◆ BRIEF ◆
Repeat exactly the lines running from the line that contains "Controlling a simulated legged" to the line that contains "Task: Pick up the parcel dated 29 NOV"; include both ends and add nothing.

◆ RECORDS PROVIDED ◆

· · · · · · ·

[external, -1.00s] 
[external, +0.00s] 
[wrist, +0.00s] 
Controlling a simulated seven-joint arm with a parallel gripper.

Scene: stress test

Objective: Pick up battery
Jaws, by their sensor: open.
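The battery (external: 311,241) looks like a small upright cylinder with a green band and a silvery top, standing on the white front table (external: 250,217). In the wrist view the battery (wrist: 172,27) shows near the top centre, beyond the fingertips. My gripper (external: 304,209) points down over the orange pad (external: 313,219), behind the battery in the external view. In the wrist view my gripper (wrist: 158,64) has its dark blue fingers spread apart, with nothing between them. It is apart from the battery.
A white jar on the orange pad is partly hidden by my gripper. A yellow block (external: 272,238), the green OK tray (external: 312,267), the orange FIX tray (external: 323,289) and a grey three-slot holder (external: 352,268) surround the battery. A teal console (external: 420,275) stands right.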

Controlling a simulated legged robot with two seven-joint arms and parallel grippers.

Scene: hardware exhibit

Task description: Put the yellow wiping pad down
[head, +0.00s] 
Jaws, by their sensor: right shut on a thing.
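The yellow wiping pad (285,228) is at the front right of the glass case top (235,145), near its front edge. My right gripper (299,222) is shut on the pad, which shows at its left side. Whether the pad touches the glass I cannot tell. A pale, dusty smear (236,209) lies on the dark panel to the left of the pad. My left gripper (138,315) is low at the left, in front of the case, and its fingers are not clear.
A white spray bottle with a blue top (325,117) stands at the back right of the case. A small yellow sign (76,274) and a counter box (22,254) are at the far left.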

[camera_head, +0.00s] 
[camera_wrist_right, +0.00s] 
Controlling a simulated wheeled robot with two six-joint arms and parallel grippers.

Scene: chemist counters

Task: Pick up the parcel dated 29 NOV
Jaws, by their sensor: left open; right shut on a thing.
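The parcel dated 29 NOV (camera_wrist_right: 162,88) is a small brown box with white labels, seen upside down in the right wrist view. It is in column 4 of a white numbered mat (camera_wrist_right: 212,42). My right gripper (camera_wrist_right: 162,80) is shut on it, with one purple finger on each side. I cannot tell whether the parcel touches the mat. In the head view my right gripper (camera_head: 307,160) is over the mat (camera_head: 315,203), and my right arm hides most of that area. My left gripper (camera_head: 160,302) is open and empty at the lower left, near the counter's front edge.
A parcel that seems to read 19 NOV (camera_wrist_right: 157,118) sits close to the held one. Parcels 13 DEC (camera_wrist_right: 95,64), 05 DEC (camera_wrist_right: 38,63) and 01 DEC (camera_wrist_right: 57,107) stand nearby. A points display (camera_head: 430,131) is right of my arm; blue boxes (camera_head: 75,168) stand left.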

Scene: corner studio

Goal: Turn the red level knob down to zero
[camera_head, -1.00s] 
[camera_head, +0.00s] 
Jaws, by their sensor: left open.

· · · · · · ·

◆ SOLUTION TO THIS PROBLEM ◆
Controlling a simulated legged robot with two seven-joint arms and parallel grippers.

Scene: hardware exhibit

Task description: Put the yellow wiping pad down
[head, +0.00s] 
Jaws, by their sensor: right shut on a thing.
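The yellow wiping pad (285,228) is at the front right of the glass case top (235,145), near its front edge. My right gripper (299,222) is shut on the pad, which shows at its left side. Whether the pad touches the glass I cannot tell. A pale, dusty smear (236,209) lies on the dark panel to the left of the pad. My left gripper (138,315) is low at the left, in front of the case, and its fingers are not clear.
A white spray bottle with a blue top (325,117) stands at the back right of the case. A small yellow sign (76,274) and a counter box (22,254) are at the far left.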

[camera_head, +0.00s] 
[camera_wrist_right, +0.00s] 
Controlling a simulated wheeled robot with two six-joint arms and parallel grippers.

Scene: chemist counters

Task: Pick up the parcel dated 29 NOV

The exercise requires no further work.